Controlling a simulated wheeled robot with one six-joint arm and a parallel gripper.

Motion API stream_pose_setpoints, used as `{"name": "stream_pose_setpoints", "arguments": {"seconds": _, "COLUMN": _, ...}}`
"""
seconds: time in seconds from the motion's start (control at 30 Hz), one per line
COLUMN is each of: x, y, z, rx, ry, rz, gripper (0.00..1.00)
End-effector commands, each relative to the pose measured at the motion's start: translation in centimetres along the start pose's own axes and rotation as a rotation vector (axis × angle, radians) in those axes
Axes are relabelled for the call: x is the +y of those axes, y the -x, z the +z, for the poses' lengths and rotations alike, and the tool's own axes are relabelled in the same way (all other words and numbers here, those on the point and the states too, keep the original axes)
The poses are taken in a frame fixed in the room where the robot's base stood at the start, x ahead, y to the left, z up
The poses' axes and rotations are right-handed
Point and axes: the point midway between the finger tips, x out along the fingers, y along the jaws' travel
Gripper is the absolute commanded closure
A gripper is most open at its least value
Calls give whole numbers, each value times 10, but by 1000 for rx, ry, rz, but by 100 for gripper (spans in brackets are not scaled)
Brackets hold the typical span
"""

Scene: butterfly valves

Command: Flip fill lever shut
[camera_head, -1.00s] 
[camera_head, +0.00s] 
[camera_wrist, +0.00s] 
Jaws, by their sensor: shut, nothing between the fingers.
★ ★ ★
§ What you will do
Retype all of the data shown above, word for word.

§ Task solution
Controlling a simulated wheeled robot with one six-joint arm and a parallel gripper.

Motion API stream_pose_setpoints, used as `{"name": "stream_pose_setpoints", "arguments": {"seconds": _, "COLUMN": _, ...}}`
"""
seconds: time in seconds from the motion's start (control at 30 Hz), one per line
COLUMN is each of: x, y, z, rx, ry, rz, gripper (0.00..1.00)
End-effector commands, each relative to the pose measured at the motion's start: translation in centimetres along the start pose's own axes and rotation as a rotation vector (axis × angle, radians) in those axes
Axes are relabelled for the call: x is the +y of those axes, y the -x, z the +z, for the poses' lengths and rotations alike, and the tool's own axes are relabelled in the same way (all other words and numbers here, those on the point and the states too, keep the original axes)
The poses are taken in a frame fixed in the room where the robot's base stood at the start, x ahead, y to the left, z up
The poses' axes and rotations are right-handed
Point and axes: the point midway between the finger tips, x out along the fingers, y along the jaws' travel
Gripper is the absolute commanded closure
A gripper is most open at its least value
Calls give whole numbers, each value times 10, but by 1000 for rx, ry, rz, but by 100 for gripper (spans in brackets are not scaled)
Brackets hold the typical span
"""

Scene: butterfly valves

Command: Flip fill lever shut
[camera_head, -1.00s] 
[camera_head, +0.00s] 
[camera_wrist, +0.00s] 
Jaws, by their sensor: shut, nothing between the fingers.

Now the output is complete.